Everything from the line with "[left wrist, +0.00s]" down to the line with "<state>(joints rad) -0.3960" below must be printed exactly, those two lines included. Exclude pictures.

>> Begin Given records

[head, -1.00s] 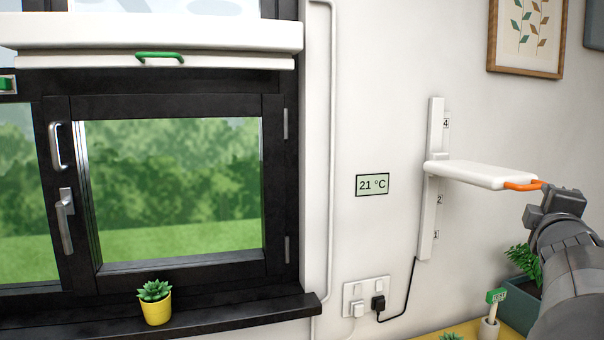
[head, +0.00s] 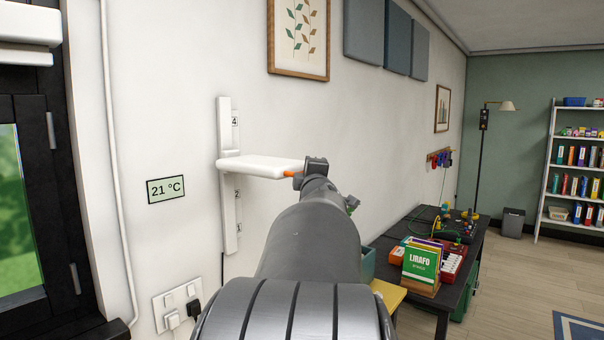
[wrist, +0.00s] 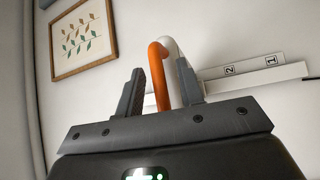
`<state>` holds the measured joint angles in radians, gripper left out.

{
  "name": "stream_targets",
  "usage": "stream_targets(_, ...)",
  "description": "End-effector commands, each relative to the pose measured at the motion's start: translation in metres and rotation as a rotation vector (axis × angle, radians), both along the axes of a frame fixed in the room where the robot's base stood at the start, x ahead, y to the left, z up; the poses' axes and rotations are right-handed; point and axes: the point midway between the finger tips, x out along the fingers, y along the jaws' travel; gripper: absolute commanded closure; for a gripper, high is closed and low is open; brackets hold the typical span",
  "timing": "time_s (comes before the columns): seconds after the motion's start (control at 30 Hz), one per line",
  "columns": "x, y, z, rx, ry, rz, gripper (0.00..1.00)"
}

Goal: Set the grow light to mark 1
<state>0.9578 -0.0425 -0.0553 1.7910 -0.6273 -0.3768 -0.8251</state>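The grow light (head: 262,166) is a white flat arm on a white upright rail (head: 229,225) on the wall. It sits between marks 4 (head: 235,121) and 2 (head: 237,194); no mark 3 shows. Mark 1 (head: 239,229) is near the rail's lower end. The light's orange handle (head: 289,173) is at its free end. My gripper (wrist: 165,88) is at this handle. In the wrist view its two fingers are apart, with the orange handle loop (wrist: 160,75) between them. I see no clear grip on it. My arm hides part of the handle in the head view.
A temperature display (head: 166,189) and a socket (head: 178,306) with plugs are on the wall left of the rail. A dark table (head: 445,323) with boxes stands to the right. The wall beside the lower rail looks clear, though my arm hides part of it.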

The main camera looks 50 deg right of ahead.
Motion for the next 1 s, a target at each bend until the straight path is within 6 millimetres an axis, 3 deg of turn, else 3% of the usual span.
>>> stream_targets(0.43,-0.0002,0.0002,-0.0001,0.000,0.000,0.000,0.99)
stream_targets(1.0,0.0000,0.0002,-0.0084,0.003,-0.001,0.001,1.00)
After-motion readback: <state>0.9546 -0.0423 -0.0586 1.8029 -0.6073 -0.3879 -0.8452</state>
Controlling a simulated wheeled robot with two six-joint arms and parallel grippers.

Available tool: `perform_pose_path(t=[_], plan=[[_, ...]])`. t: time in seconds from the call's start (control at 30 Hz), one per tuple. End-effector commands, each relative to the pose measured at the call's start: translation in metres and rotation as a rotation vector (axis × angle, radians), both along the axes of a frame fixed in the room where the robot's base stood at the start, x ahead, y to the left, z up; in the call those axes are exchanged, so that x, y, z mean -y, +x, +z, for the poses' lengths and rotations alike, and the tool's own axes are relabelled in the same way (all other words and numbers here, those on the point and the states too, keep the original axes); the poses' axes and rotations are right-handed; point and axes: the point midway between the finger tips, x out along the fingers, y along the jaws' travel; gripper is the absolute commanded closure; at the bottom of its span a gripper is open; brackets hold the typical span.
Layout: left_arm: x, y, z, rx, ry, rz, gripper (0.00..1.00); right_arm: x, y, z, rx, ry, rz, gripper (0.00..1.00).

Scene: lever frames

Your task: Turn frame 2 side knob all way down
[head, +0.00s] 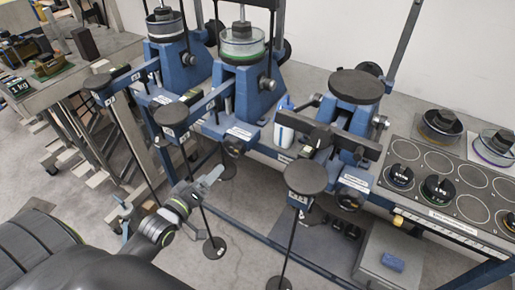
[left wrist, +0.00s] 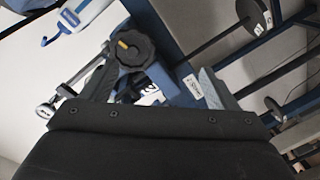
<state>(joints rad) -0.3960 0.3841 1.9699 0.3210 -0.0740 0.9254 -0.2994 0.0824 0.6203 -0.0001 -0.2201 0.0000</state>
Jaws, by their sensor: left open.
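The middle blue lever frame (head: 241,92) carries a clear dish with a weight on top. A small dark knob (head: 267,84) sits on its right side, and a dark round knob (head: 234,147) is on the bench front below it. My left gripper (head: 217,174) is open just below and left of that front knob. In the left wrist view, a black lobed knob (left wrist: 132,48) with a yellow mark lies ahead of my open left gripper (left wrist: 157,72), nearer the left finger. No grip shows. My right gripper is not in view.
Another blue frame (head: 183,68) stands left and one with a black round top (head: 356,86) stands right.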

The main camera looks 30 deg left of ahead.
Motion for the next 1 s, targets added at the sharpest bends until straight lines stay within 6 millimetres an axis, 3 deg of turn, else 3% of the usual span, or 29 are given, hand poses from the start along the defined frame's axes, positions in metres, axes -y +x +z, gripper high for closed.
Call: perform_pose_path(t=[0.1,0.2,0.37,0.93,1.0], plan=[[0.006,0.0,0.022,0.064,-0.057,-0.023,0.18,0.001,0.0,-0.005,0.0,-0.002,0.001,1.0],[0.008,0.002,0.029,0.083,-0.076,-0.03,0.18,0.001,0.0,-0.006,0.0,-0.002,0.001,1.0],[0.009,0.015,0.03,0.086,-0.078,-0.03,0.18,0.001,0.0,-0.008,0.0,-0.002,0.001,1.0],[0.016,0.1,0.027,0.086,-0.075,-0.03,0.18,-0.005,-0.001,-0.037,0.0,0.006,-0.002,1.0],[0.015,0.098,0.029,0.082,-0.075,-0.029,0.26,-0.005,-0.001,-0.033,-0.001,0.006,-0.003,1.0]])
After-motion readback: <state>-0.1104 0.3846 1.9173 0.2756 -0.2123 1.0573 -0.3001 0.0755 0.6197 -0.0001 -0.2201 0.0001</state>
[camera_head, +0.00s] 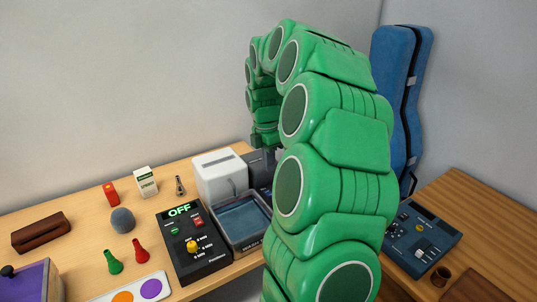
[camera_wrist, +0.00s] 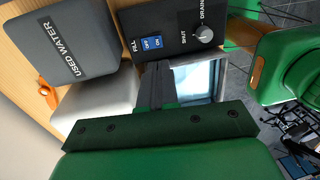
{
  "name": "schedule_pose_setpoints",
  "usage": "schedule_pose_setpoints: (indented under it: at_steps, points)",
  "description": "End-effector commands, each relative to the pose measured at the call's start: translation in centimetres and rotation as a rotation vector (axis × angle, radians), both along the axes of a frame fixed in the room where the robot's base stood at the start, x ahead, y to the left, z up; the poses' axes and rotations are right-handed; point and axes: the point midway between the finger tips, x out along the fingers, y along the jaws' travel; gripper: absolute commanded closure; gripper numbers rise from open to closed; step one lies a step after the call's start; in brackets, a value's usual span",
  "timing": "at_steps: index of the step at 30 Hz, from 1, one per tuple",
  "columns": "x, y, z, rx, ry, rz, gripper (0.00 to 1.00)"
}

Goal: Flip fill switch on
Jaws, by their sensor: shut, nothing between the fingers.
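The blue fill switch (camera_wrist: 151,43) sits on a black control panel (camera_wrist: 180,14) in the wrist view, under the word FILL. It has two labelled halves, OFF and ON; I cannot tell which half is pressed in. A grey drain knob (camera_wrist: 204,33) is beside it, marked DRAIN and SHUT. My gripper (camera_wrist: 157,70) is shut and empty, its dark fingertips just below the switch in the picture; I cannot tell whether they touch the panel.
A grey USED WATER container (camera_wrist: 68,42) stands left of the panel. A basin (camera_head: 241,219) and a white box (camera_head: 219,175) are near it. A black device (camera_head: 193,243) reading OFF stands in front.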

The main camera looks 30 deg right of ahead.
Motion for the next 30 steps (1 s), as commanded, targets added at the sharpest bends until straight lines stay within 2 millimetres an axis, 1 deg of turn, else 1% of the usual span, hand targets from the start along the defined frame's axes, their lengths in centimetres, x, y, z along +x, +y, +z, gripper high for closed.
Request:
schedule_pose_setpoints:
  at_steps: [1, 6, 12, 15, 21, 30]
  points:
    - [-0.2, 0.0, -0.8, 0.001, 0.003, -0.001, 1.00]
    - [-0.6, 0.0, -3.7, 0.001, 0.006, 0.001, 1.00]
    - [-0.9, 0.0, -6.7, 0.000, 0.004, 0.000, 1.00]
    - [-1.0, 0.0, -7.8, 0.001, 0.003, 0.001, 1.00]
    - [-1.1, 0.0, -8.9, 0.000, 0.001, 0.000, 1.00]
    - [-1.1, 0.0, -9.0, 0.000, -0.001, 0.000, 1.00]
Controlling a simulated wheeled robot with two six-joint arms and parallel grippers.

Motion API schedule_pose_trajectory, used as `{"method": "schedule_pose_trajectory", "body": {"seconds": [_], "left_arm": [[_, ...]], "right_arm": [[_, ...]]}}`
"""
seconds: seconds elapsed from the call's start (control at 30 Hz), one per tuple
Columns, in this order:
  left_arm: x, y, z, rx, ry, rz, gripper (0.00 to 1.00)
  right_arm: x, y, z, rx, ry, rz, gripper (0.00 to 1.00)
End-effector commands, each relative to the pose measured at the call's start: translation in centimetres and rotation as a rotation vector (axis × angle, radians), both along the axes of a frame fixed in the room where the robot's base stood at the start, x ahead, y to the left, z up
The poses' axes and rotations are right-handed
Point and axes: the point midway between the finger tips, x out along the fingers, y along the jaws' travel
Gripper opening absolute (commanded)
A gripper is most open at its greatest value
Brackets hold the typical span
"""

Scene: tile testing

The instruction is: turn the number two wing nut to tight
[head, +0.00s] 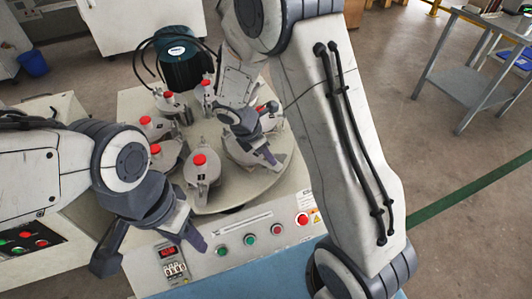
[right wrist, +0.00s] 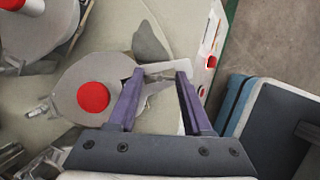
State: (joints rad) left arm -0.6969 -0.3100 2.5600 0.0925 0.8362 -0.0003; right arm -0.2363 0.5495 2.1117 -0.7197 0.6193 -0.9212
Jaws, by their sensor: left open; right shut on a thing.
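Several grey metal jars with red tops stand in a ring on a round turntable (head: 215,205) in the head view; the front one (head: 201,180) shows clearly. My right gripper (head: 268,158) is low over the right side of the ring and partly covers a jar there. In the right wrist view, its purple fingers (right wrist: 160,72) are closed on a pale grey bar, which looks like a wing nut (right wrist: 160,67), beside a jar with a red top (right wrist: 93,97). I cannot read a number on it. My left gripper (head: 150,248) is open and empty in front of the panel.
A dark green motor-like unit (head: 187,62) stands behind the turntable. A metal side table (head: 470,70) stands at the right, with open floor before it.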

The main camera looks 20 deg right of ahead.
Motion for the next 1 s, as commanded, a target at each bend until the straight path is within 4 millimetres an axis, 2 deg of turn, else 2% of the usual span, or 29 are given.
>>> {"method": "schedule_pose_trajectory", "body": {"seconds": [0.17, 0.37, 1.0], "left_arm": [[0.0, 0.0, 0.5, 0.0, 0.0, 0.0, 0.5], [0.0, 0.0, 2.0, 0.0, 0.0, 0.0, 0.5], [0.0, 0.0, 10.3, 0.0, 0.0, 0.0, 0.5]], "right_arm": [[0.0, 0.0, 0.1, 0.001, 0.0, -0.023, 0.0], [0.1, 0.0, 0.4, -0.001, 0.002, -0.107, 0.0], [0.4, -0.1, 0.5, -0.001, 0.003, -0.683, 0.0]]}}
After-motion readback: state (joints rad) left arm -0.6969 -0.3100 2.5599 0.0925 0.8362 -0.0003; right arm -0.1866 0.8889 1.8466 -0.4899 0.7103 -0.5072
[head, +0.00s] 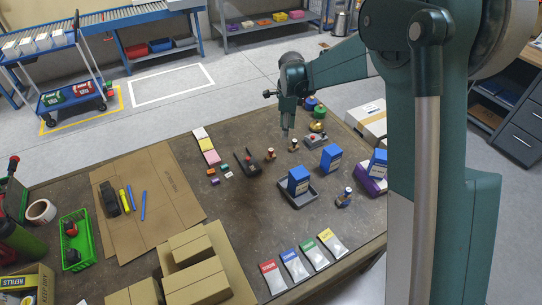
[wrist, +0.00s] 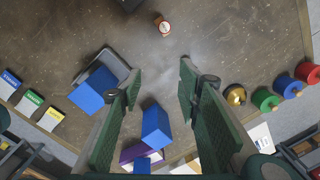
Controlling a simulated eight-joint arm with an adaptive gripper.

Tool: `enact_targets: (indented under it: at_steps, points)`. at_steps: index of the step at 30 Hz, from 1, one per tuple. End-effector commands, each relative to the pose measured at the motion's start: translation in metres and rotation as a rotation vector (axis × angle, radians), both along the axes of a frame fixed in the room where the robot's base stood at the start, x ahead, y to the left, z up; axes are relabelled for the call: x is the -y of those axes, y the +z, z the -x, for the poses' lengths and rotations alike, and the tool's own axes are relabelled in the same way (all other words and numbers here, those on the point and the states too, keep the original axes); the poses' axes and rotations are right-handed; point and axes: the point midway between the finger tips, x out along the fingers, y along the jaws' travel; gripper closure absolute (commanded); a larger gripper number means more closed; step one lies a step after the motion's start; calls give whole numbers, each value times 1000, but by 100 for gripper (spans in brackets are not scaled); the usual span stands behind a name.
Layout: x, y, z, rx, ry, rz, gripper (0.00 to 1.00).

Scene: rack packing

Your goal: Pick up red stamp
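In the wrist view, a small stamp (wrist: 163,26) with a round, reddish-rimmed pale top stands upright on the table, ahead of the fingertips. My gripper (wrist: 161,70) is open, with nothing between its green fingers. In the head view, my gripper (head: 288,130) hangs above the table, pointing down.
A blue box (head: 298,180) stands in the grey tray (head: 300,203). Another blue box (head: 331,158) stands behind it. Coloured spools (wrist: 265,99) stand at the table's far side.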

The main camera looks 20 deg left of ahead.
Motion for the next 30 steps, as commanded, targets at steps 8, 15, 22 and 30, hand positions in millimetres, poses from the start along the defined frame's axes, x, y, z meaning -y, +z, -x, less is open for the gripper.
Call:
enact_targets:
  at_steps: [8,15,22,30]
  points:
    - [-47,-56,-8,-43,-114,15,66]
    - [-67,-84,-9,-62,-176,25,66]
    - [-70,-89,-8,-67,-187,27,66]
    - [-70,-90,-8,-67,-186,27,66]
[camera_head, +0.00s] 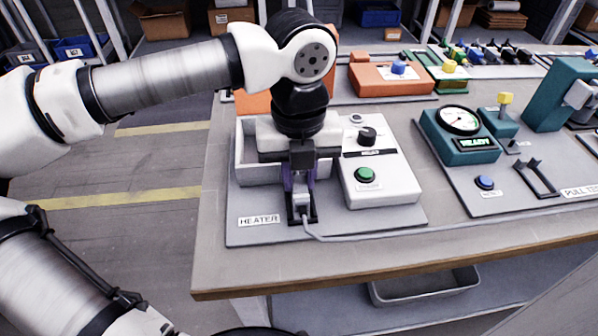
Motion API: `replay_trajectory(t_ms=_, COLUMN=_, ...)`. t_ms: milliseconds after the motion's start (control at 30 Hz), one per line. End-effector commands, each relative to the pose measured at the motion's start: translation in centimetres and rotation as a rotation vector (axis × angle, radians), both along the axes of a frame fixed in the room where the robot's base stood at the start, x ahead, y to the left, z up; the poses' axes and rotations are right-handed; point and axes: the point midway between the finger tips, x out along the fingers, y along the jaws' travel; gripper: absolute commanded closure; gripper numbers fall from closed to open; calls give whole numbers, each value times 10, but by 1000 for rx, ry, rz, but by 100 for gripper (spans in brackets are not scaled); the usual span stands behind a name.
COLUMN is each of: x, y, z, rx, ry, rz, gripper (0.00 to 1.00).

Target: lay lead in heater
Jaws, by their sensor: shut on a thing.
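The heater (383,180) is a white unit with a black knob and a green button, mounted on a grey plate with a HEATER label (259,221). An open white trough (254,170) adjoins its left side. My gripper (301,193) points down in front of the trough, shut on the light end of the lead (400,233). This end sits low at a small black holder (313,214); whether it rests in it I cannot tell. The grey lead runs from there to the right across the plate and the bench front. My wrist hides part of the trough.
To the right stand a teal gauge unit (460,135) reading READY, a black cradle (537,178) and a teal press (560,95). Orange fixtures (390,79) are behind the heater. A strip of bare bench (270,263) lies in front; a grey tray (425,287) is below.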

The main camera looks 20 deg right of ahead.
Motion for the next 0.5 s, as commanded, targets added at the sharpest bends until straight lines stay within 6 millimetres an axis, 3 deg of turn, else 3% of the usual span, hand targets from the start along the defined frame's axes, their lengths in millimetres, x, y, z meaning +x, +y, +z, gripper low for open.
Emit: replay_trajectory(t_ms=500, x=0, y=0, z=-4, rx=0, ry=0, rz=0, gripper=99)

>> End Given records

Correct output:
[left wrist, +0.00s] 
<state>(joints rad) -0.3960 0.3841 1.9699 0.3210 -0.0740 0.9254 -0.2994 0.0824 0.6203 -0.0001 -0.2201 0.0000</state>

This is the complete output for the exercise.